___ Material shown

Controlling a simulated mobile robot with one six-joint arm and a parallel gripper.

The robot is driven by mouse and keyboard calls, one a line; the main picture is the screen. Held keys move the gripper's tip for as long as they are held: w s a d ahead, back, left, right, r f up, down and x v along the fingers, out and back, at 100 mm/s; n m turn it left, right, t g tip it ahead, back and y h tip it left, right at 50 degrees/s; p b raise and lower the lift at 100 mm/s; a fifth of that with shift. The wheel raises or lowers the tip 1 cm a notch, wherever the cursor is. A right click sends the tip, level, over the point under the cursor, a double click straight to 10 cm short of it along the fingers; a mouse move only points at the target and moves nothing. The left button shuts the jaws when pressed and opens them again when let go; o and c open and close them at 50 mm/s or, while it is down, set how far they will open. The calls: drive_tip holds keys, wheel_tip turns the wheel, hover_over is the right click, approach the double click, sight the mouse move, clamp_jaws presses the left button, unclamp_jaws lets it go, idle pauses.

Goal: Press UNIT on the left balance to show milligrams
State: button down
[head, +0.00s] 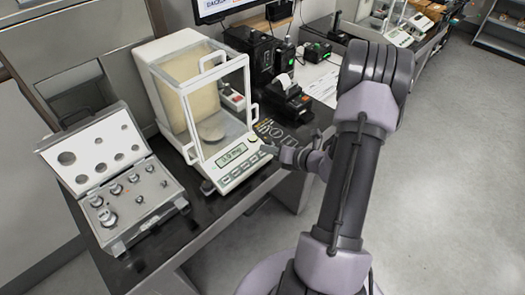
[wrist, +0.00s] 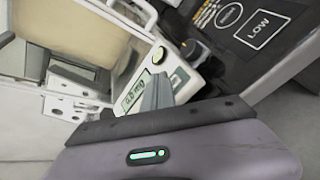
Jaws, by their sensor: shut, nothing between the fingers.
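The left balance (head: 196,115) stands on the dark table, with a glass draft shield and a round pan (head: 211,131) inside. Its sloped front panel has a lit display (head: 233,154) whose text appears to end in "mg"; the digits are hard to read. A row of keys (head: 243,173) runs below the display, with labels too small to read. The display also shows in the wrist view (wrist: 134,92). My gripper (head: 268,149) is shut and empty at the right end of the panel. In the wrist view its fingers (wrist: 157,92) hide part of the panel; I cannot tell if they touch it.
An open case of weights (head: 121,189) stands left of the balance. A small printer (head: 287,100) and dark boxes stand behind and right of it. A dark mat with a "LOW" mark (wrist: 262,28) lies beside the balance. Open floor (head: 450,180) is at the right.

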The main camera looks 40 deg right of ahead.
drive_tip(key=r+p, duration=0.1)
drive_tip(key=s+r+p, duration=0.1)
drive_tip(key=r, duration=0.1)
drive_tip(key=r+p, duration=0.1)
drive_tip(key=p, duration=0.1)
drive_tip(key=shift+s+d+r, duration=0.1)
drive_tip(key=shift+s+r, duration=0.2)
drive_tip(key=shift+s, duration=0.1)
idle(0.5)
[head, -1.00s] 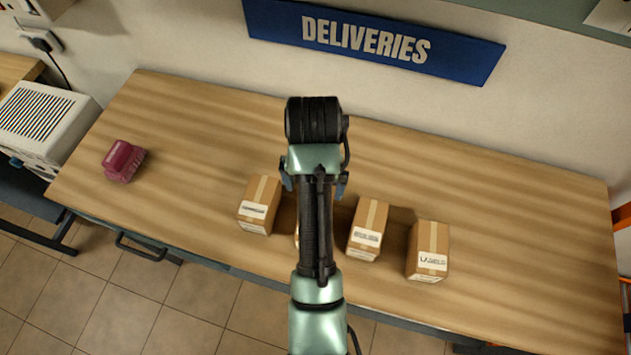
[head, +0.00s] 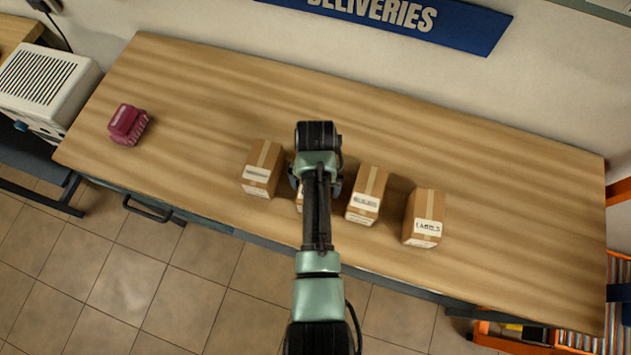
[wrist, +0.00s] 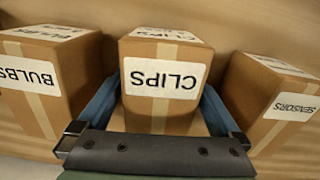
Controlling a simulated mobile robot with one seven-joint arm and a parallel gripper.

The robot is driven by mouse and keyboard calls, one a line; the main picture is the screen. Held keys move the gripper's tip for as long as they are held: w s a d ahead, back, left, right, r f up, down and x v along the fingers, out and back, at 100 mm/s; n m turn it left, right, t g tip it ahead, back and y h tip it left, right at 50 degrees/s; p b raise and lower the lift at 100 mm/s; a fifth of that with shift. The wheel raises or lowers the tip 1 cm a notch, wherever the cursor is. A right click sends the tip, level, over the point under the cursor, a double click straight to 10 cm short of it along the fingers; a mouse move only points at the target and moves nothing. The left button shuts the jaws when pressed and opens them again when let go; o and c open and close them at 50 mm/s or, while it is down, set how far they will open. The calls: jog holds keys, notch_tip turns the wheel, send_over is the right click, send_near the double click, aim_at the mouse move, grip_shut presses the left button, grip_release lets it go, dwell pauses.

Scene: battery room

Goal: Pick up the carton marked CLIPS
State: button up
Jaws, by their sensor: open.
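The carton marked CLIPS (wrist: 163,68) is a brown box with a white label and pale tape, in the middle of the wrist view. My gripper (wrist: 161,100) is open, with one blue finger on each side of this carton. I cannot tell whether the fingers touch it. In the head view my arm hides most of this carton; only a sliver (head: 299,196) shows left of the arm, on the wooden table (head: 500,190).
A carton marked LABELS (head: 424,212) stands further right. A dark red object (head: 128,125) lies far left. The table's back is clear.

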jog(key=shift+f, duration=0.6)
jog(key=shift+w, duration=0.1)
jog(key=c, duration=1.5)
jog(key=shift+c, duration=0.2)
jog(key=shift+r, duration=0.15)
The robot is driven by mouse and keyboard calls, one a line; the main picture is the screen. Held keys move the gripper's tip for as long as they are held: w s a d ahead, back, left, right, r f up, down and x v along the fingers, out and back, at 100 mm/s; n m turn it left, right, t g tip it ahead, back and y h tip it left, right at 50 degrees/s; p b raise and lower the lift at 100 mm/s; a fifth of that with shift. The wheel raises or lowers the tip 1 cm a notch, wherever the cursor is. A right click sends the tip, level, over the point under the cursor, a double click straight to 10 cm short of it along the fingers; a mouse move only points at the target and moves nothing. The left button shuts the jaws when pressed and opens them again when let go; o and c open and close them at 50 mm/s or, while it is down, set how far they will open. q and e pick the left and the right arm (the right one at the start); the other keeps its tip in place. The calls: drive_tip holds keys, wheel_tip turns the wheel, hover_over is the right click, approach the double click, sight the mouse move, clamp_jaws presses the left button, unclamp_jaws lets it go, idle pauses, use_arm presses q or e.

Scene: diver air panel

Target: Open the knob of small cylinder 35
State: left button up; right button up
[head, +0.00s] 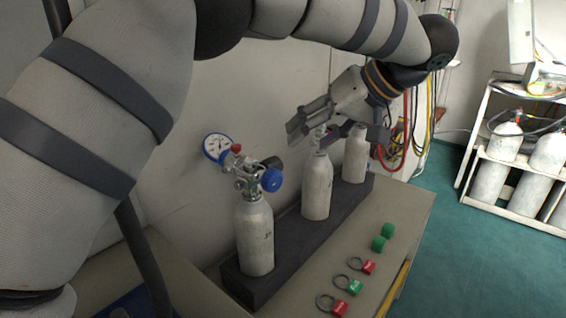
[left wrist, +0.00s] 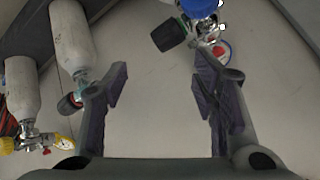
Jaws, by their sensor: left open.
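Three small white cylinders stand upright in a dark rack (head: 262,272): a front one (head: 256,238), a middle one (head: 317,188) and a rear one (head: 356,155). I cannot read which is 35. The front one has a gauge (head: 217,148) and a blue knob (head: 271,180); a black knob (left wrist: 169,34) also shows in the left wrist view. My left gripper (head: 338,130) is open and empty by the middle cylinder's top, partly hiding its valve. In the left wrist view, a dark red-marked knob (left wrist: 70,103) is beside the left finger, outside the jaws. My right gripper is not in view.
Green caps (head: 382,237) and tagged rings, red (head: 368,267) and green (head: 355,287), lie on the table in front of the rack. The wall is close behind the cylinders. Hoses (head: 405,145) hang beyond the rear cylinder. A shelf with more cylinders (head: 490,180) stands at the right.

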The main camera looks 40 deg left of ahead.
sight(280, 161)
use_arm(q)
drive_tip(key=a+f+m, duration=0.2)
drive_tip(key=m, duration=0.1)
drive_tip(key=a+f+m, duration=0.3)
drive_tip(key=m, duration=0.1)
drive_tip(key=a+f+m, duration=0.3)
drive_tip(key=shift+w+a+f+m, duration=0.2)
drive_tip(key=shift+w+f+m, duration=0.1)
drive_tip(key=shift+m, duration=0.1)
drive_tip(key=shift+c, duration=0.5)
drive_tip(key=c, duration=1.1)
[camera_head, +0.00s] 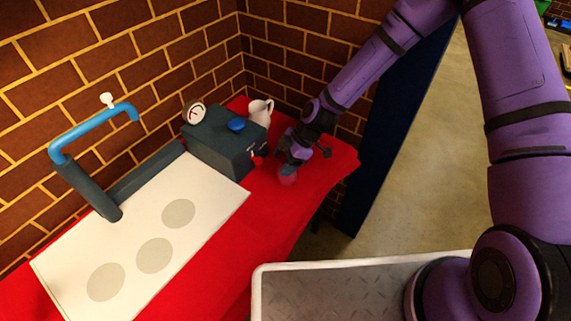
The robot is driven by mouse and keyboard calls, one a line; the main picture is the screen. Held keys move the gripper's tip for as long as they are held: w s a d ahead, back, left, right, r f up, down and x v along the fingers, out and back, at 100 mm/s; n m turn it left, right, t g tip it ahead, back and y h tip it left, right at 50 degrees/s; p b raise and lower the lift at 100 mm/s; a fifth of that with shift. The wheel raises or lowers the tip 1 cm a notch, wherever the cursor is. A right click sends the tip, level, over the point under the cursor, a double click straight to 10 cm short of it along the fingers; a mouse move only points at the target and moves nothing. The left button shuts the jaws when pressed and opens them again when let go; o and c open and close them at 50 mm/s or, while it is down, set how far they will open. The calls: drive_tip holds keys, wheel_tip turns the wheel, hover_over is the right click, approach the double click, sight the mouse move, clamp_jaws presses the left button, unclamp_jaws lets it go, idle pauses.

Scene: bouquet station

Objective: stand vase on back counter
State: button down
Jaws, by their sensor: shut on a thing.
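The counter (310,178) is covered in red and runs along the brick wall. My gripper (289,163) is low over its right part, just right of a dark grey box. It is shut on a small reddish, rounded thing (287,178), which looks like the vase. The gripper hides its upper part. The thing is close to the red surface; I cannot tell whether it touches it. A white jug (260,111) with a handle stands behind the box, against the wall.
The dark grey box (215,146) carries a blue knob (236,125) and a round dial (195,113). A white mat (205,187) with three grey discs lies left of it, beside a blue-topped tap (90,130). A dark blue panel (385,130) stands past the counter's right end.

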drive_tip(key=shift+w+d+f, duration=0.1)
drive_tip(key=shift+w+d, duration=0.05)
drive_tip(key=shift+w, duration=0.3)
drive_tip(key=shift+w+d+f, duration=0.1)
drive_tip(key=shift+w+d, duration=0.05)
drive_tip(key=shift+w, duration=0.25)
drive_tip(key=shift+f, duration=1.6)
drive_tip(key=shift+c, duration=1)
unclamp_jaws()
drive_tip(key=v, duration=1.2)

______

• **Set exercise**
Gather and copy every line of the data in which the string "joint" is found.

• **Completed exercise**
Controlling a simulated mobile robot with one six-joint arm and a parallel gripper.
Controlling a simulated mobile robot with one seven-joint arm and a parallel gripper.

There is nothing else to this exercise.